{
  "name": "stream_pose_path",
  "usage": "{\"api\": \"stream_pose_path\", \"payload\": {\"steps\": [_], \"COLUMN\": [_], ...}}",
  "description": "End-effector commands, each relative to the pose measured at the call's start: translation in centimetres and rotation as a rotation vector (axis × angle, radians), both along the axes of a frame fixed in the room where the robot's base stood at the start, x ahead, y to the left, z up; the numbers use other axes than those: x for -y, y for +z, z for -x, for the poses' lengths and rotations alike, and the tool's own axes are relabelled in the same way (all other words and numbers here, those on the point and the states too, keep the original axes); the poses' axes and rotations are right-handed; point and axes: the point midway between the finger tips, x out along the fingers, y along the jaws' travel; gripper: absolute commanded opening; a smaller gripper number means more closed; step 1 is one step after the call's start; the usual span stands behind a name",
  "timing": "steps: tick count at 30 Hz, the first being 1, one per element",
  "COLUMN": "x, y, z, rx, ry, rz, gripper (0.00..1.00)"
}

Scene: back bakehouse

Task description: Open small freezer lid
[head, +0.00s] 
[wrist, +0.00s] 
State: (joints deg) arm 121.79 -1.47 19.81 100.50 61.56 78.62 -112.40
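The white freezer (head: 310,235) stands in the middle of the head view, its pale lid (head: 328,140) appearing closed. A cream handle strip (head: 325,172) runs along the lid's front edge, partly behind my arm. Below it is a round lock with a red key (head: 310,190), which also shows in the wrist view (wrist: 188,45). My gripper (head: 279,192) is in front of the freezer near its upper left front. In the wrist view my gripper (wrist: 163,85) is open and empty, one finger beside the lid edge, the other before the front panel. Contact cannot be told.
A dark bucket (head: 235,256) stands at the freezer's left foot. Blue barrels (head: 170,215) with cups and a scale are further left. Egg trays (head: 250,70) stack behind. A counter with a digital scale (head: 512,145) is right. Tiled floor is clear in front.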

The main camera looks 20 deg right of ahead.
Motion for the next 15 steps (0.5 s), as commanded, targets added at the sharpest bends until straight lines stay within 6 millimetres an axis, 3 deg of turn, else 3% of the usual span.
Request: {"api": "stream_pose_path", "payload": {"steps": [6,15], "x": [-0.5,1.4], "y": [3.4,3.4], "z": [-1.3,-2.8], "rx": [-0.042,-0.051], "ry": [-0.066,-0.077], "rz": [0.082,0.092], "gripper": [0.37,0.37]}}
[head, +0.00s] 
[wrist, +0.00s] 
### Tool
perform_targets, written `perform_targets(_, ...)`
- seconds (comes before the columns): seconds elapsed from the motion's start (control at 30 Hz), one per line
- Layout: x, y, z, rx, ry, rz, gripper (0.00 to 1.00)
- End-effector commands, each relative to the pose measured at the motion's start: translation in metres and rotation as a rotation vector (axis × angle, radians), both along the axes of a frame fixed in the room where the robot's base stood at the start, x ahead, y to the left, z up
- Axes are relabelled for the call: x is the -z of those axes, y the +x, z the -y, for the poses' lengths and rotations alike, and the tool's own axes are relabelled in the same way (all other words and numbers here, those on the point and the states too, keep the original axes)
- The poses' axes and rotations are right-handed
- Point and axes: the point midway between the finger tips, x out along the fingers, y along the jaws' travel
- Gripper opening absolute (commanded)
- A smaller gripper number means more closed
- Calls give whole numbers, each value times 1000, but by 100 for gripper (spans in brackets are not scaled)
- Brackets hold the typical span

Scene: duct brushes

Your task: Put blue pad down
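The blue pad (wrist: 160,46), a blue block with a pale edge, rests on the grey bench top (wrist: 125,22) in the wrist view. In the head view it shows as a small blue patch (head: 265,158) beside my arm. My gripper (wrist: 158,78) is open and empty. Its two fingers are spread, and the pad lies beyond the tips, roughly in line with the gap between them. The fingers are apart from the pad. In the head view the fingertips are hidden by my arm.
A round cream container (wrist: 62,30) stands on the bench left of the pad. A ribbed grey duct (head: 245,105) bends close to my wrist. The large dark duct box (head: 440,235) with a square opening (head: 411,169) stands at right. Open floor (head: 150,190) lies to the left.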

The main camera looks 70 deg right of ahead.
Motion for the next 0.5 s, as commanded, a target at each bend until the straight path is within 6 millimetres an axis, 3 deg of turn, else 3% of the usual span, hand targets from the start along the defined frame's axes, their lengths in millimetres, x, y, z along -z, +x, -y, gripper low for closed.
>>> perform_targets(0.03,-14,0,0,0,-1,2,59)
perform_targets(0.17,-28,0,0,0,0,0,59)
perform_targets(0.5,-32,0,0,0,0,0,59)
**********
> [Exercise aim]: Copy out each line exactly.

> [Output for this exercise]:
{
  "name": "stream_pose_path",
  "usage": "{\"api\": \"stream_pose_path\", \"payload\": {\"steps\": [_], \"COLUMN\": [_], ...}}",
  "description": "End-effector commands, each relative to the pose measured at the call's start: translation in centimetres and rotation as a rotation vector (axis × angle, radians), both along the axes of a frame fixed in the room where the robot's base stood at the start, x ahead, y to the left, z up; the numbers use other axes than those: x for -y, y for +z, z for -x, for the poses' lengths and rotations alike, and the tool's own axes are relabelled in the same way (all other words and numbers here, those on the point and the states too, keep the original axes); the poses' axes and rotations are right-handed; point and axes: the point midway between the finger tips, x out along the fingers, y along the jaws' travel; gripper: absolute commanded opening; a smaller gripper number means more closed; step 1 is one step after the call's start; the usual span stands behind a name",
  "timing": "steps: tick count at 30 Hz, the first being 1, one per element",
  "COLUMN": "x, y, z, rx, ry, rz, gripper (0.00..1.00)"
}

Scene: back bakehouse

Task description: Open small freezer lid
[head, +0.00s] 
[wrist, +0.00s] 
State: (joints deg) arm 121.79 -1.47 19.81 100.50 61.56 78.62 -112.40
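The white freezer (head: 310,235) stands in the middle of the head view, its pale lid (head: 328,140) appearing closed. A cream handle strip (head: 325,172) runs along the lid's front edge, partly behind my arm. Below it is a round lock with a red key (head: 310,190), which also shows in the wrist view (wrist: 188,45). My gripper (head: 279,192) is in front of the freezer near its upper left front. In the wrist view my gripper (wrist: 163,85) is open and empty, one finger beside the lid edge, the other before the front panel. Contact cannot be told.
A dark bucket (head: 235,256) stands at the freezer's left foot. Blue barrels (head: 170,215) with cups and a scale are further left. Egg trays (head: 250,70) stack behind. A counter with a digital scale (head: 512,145) is right. Tiled floor is clear in front.

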The main camera looks 20 deg right of ahead.
Motion for the next 15 steps (0.5 s), as commanded, targets added at the sharpest bends until straight lines stay within 6 millimetres an axis, 3 deg of turn, else 3% of the usual span.
Request: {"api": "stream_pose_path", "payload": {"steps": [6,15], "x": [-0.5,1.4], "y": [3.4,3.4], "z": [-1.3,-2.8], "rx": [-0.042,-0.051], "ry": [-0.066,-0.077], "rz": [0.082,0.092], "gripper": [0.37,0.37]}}
[head, +0.00s] 
[wrist, +0.00s] 
### Tool
perform_targets, written `perform_targets(_, ...)`
- seconds (comes before the columns): seconds elapsed from the motion's start (control at 30 Hz), one per line
- Layout: x, y, z, rx, ry, rz, gripper (0.00 to 1.00)
- End-effector commands, each relative to the pose measured at the motion's start: translation in metres and rotation as a rotation vector (axis × angle, radians), both along the axes of a frame fixed in the room where the robot's base stood at the start, x ahead, y to the left, z up
- Axes are relabelled for the call: x is the -z of those axes, y the +x, z the -y, for the poses' lengths and rotations alike, and the tool's own axes are relabelled in the same way (all other words and numbers here, those on the point and the states too, keep the original axes)
- The poses' axes and rotations are right-handed
- Point and axes: the point midway between the finger tips, x out along the fingers, y along the jaws' travel
- Gripper opening absolute (commanded)
- A smaller gripper number means more closed
- Calls give whole numbers, each value times 1000, but by 100 for gripper (spans in brackets are not scaled)
- Brackets hold the typical span

Scene: duct brushes

Your task: Put blue pad down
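The blue pad (wrist: 160,46), a blue block with a pale edge, rests on the grey bench top (wrist: 125,22) in the wrist view. In the head view it shows as a small blue patch (head: 265,158) beside my arm. My gripper (wrist: 158,78) is open and empty. Its two fingers are spread, and the pad lies beyond the tips, roughly in line with the gap between them. The fingers are apart from the pad. In the head view the fingertips are hidden by my arm.
A round cream container (wrist: 62,30) stands on the bench left of the pad. A ribbed grey duct (head: 245,105) bends close to my wrist. The large dark duct box (head: 440,235) with a square opening (head: 411,169) stands at right. Open floor (head: 150,190) lies to the left.

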The main camera looks 70 deg right of ahead.
Motion for the next 0.5 s, as commanded, a target at each bend until the straight path is within 6 millimetres an axis, 3 deg of turn, else 3% of the usual span, hand targets from the start along the defined frame's axes, their lengths in millimetres, x, y, z along -z, +x, -y, gripper low for closed.
>>> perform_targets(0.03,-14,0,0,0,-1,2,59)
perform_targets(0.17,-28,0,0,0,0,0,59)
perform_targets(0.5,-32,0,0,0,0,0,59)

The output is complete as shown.